LONDON/NEW YORK (Reuters) – Venezuelan government dollar bonds hit their highest levels since 2017 on Thursday and state-run oil company PDVSA’s debt also rose after international support for opposition leader Juan Guaido spurred hopes that socialist President Nicolas Maduro might be forced from office.
The corporate logo of the Venezuelan state-owned oil company PDVSA is seen at a gas station in Caracas, Venezuela September 24, 2018. REUTERS/Marco Bello
Guaido, who became the head of the National Assembly on Jan. 5, declared himself interim president on Wednesday, winning backing from the United States and most of the 12 members of the Lima Group, which was established in 2017 to peacefully end the crisis in Venezuela.

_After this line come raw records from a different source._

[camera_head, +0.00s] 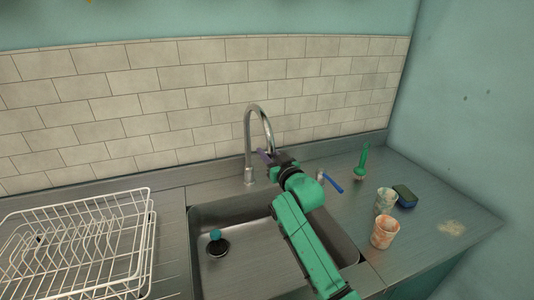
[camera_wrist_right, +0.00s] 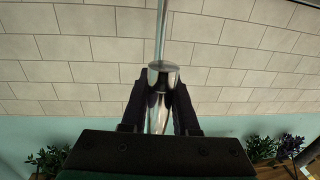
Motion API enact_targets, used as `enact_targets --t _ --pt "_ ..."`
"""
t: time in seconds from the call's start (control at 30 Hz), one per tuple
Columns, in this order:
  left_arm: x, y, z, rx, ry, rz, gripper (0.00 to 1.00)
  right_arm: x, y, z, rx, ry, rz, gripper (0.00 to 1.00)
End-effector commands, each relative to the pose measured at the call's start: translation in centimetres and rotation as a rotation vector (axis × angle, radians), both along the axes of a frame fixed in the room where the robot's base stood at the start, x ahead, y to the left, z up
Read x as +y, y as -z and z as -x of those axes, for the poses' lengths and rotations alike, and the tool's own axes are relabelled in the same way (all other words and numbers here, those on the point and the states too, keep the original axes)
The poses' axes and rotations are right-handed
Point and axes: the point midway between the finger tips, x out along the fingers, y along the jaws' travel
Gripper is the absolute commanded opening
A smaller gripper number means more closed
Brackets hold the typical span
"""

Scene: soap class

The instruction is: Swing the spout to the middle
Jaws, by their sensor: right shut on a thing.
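The chrome faucet (camera_head: 248,145) stands behind the sink (camera_head: 240,268). Its gooseneck spout (camera_head: 262,110) arches up and comes down on the right of its post, over the back part of the basin. My right gripper (camera_head: 270,157) is at the spout's lower end, which it partly hides. In the right wrist view the chrome spout tip (camera_wrist_right: 160,76) sits between the two dark fingers of my gripper (camera_wrist_right: 160,100), which are shut on it. My left gripper is not in view.
A white wire dish rack (camera_head: 80,245) stands left of the sink. On the right counter are a blue-handled lever (camera_head: 333,184), a green brush (camera_head: 362,163), two cups (camera_head: 385,200) (camera_head: 384,232) and a sponge (camera_head: 405,196).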

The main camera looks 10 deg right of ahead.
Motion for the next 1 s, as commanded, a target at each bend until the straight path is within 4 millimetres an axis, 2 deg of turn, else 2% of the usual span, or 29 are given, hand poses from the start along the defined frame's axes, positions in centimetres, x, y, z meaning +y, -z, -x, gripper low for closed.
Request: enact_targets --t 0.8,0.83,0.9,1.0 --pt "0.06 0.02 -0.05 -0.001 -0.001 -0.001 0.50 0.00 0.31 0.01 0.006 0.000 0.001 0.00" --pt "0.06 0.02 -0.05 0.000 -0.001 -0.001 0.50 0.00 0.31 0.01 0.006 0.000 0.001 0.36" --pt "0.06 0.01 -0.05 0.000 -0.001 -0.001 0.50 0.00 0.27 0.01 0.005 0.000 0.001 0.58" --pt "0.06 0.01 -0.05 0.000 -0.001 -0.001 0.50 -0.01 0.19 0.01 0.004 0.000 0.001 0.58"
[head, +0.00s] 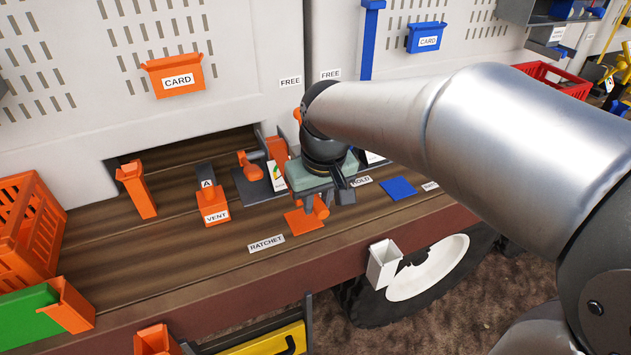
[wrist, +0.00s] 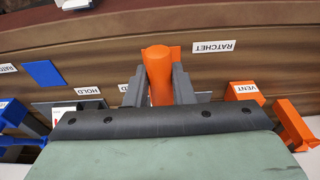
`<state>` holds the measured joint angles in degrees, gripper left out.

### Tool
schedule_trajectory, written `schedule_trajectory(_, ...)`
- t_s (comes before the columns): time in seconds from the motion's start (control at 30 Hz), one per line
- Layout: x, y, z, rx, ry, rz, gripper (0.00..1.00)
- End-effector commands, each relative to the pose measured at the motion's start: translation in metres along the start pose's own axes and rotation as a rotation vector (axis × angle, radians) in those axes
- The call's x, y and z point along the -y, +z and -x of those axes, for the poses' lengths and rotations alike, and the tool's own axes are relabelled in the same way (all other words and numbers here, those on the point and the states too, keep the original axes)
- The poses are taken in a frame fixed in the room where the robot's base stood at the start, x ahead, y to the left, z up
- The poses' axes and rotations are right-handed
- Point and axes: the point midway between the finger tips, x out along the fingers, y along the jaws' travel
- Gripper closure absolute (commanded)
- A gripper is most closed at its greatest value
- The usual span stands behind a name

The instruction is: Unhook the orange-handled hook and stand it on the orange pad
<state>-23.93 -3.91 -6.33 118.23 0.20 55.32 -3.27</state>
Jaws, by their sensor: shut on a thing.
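My gripper (head: 322,192) is shut on an upright orange handle (head: 321,208), which I take for the orange-handled hook. In the wrist view, the two grey fingers (wrist: 158,84) lie on either side of the handle (wrist: 158,62). No hook end shows; the gripper hides part of the piece. The orange pad (head: 297,222) lies on the wooden deck behind the RATCHET label, directly under or just beside the handle. A corner of the pad shows in the wrist view (wrist: 175,51). I cannot tell whether the handle's foot touches the pad.
Left of my gripper are an orange-and-grey piece (head: 249,168) by a dark pad, the orange VENT block (head: 214,212) and an orange post (head: 137,188). A blue pad (head: 397,188) lies right. A white holder (head: 383,262) hangs at the front edge. Bare deck lies front left.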

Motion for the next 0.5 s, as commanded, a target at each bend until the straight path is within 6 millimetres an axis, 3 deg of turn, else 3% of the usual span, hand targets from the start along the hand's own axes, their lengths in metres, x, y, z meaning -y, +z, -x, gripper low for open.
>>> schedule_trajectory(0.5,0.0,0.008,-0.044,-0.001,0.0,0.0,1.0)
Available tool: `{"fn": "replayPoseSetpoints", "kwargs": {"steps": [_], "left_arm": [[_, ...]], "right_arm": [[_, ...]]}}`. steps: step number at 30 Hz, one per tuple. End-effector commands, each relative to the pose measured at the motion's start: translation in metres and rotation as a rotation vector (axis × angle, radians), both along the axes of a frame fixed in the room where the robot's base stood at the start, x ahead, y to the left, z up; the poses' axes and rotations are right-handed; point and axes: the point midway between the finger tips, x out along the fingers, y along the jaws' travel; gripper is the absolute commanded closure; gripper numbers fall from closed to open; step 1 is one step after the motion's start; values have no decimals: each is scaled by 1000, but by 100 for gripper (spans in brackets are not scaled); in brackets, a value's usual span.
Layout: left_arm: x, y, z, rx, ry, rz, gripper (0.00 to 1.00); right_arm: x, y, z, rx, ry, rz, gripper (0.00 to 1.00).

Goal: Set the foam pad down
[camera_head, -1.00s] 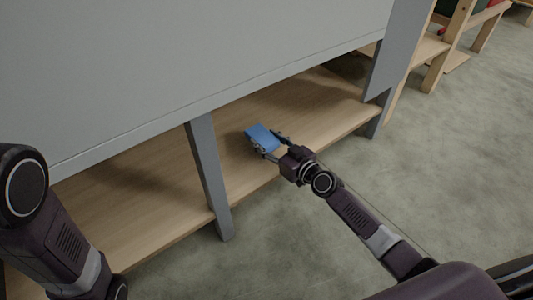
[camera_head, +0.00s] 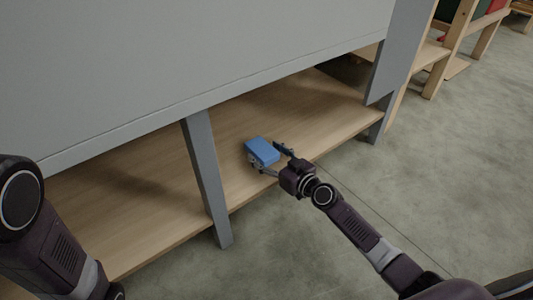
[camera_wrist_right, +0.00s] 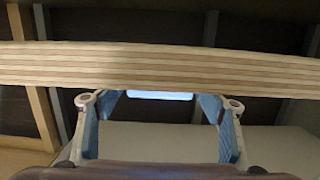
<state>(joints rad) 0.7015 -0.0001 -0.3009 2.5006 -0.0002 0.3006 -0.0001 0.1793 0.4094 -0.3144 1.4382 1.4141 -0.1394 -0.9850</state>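The blue foam pad (camera_head: 262,151) is a small flat block at the lower wooden shelf (camera_head: 304,115), close to its front edge. My right gripper (camera_head: 274,161) is at the pad's near side, with its two fingers spread. In the right wrist view its fingers (camera_wrist_right: 160,118) stand wide apart, and a pale blue strip of the pad (camera_wrist_right: 160,95) shows between the fingertips. No finger clearly presses on the pad. The pad's underside is hidden, so its contact with the shelf cannot be seen directly. My left arm shows at the left edge, but its gripper is out of view.
A grey upright post (camera_head: 207,180) stands left of the pad. A large grey panel (camera_head: 190,60) overhangs the shelf. Another grey upright (camera_head: 396,55) is at the right. The shelf right of the pad is bare, and open floor (camera_head: 430,170) lies at the right.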

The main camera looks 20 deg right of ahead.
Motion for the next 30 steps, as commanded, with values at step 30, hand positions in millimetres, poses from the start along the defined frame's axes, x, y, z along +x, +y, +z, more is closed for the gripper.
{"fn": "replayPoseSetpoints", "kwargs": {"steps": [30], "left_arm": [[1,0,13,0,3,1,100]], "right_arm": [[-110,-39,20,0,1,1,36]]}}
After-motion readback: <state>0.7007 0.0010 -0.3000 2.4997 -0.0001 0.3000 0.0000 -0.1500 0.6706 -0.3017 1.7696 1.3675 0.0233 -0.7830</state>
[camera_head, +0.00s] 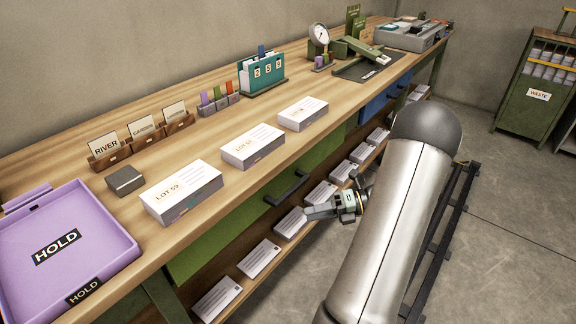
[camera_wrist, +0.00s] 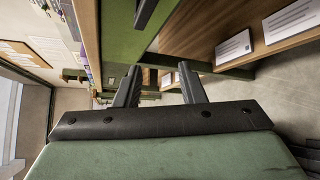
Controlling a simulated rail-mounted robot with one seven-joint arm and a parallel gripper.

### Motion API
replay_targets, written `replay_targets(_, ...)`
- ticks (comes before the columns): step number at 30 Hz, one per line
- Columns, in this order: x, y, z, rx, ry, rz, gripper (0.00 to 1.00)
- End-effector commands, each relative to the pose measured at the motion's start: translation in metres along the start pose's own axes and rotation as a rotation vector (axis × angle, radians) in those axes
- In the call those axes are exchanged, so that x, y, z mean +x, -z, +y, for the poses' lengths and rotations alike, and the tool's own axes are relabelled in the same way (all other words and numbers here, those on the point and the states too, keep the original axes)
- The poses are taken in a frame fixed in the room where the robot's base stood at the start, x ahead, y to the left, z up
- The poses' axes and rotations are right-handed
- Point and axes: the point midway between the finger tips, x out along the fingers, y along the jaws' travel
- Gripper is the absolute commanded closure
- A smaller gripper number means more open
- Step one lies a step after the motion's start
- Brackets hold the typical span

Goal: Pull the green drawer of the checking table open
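The green drawer (camera_head: 226,226) is in the front of the long wooden checking table (camera_head: 222,172), and its front looks flush with the table. Its black bar handle (camera_head: 288,188) stands out from the drawer front. My gripper (camera_head: 308,212) is in front of the table, a little right of and below the handle in the head view. In the wrist view, my gripper (camera_wrist: 160,80) has its two fingers apart with nothing between them. The green drawer front (camera_wrist: 118,35) and handle (camera_wrist: 146,12) show at the top there, apart from the fingertips.
A lower shelf (camera_head: 200,300) with several white paper stacks runs under the drawer. A blue drawer (camera_head: 375,107) is farther right. Lot stacks (camera_head: 182,190) and a purple HOLD tray (camera_head: 110,215) sit on the table top.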

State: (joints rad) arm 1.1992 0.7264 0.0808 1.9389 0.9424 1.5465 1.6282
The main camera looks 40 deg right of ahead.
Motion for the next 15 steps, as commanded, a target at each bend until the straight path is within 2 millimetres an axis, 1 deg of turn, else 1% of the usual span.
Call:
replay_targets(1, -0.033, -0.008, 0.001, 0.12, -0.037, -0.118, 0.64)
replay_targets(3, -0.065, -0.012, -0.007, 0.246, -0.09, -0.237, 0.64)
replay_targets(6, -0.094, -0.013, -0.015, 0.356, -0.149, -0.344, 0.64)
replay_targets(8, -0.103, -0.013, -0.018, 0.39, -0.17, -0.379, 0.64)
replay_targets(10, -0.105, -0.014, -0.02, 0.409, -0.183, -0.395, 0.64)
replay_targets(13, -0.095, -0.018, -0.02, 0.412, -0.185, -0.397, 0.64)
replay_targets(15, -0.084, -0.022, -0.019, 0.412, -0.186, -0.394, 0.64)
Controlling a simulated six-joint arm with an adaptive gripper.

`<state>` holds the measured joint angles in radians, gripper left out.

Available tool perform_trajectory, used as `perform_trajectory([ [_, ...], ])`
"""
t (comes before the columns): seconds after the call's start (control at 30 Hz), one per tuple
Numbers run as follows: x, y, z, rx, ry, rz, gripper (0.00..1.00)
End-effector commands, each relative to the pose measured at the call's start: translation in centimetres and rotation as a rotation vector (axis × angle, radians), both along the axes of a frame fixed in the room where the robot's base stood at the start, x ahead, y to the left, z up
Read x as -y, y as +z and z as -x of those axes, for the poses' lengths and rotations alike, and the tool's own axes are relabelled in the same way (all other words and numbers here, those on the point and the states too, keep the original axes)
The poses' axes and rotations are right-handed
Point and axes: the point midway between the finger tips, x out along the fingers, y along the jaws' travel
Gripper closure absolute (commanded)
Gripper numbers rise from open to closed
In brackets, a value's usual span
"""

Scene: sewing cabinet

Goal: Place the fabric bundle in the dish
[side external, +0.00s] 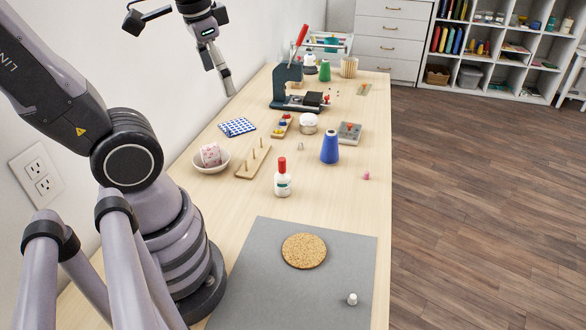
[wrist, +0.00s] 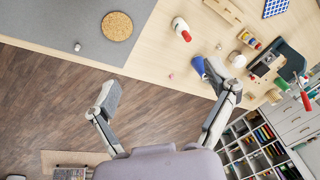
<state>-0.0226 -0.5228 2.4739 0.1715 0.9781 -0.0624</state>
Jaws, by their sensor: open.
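The fabric bundle (side external: 211,154) is pale pink and patterned. It sits inside the white dish (side external: 213,169), on the left side of the table in the side external view. The bundle rises above the dish's rim. My gripper (side external: 228,82) is raised above the far left of the table, well away from the dish. The wrist view also shows my gripper (wrist: 165,88), with its two fingers spread wide and nothing between them. Neither the bundle nor the dish appears in the wrist view.
A wooden peg rack (side external: 253,160) stands just right of the dish. A red-capped bottle (side external: 282,181) and a blue thread cone (side external: 330,148) stand nearby. A blue patterned cloth (side external: 237,127) lies behind. The grey mat (side external: 260,244) carries a cork disc (side external: 304,251) and has bare space around it.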

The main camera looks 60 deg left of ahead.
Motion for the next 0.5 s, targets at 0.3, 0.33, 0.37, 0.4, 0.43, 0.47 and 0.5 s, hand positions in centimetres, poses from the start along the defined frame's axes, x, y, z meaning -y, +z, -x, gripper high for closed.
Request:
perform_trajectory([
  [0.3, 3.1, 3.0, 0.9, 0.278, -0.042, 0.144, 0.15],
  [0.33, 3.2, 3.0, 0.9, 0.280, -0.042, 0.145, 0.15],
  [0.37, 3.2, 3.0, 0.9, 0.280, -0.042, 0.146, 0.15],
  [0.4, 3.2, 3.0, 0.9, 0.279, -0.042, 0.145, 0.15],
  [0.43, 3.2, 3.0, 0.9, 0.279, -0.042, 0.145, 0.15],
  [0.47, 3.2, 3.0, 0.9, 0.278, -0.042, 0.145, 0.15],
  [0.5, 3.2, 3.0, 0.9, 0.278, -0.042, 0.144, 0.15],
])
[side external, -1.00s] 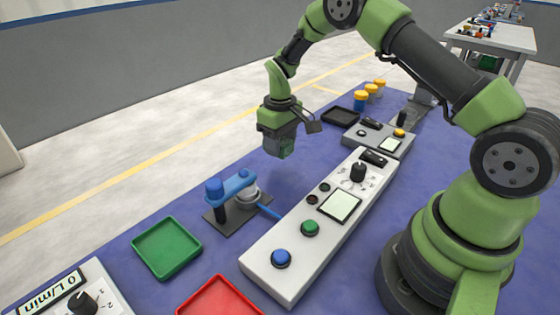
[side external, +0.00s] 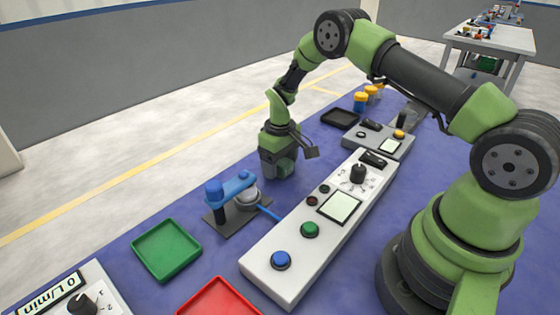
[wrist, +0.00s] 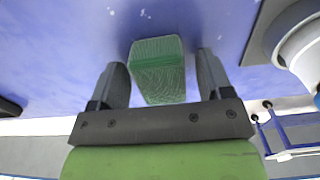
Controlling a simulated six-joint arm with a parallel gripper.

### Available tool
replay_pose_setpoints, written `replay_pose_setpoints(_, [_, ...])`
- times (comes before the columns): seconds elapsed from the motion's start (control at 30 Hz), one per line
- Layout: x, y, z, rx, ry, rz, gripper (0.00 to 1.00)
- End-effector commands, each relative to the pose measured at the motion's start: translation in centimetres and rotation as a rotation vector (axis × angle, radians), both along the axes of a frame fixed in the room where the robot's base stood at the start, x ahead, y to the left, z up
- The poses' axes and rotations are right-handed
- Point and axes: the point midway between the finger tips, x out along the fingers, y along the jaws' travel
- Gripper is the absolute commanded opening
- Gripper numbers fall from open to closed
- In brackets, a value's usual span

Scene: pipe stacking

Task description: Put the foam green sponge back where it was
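The green sponge (wrist: 160,72) is a block with a wavy-grained face, between the two dark fingers of my gripper (wrist: 160,56) in the wrist view. Narrow strips of blue show between the sponge and each finger, so the fingers stand apart from it and the gripper is open around it. In the side view my gripper (side external: 279,172) is low over the blue mat, behind the blue clamp fixture. Its body largely hides the sponge there, and I cannot tell whether the sponge's underside touches the mat.
The blue clamp fixture (side external: 232,195) stands close on the near left. A white control panel (side external: 320,228) with buttons and a dial lies to the right. A green tray (side external: 167,248) and a red tray (side external: 220,300) are nearer. A black tray (side external: 340,118) lies beyond.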

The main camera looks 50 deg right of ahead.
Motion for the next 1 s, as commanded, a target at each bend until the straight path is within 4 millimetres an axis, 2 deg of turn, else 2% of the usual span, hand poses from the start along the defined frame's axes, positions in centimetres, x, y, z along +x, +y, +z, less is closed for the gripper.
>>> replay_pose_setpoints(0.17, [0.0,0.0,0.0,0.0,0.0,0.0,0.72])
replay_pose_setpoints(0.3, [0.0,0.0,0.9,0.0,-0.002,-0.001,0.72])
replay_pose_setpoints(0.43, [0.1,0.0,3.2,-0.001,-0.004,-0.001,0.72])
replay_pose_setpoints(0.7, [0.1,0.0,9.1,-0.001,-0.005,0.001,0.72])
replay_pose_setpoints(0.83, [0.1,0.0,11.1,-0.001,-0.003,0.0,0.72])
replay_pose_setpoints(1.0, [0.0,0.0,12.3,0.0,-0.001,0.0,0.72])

Venezuelan Defense Minister Vladimir Padrino said on Thursday that Maduro, in power since 2013 and sworn in for a second term earlier this month, was the “legitimate president” and that the opposition was carrying out a coup.
But Guaido’s recognition as president by a large number of countries, which includes Canada and neighboring Brazil and Colombia, “could allow the international community to freeze and divert assets and revenues, including proceeds from oil exports, from Maduro’s administration towards Guaido’s,” Barclays research analyst Alejandro Arreaza said in a note on Thursday.
Venezuelan and state-run oil company Petroleos de Venezuela debt prices started to rebound from rock-bottom levels after Jan. 5 and rallied further on Wednesday. The 2025 dollar bond dipped 0.37 cents on Thursday, having closed on Wednesday at 30.375 cents, the highest level since November 2017.
The PDVSA 2026 bond added half a cent on Thursday before dipping on the day, while still trading at levels not seen since April.
Strategists at Oxford Economics said holding Venezuelan defaulted debt “has become an attractive proposition once again.”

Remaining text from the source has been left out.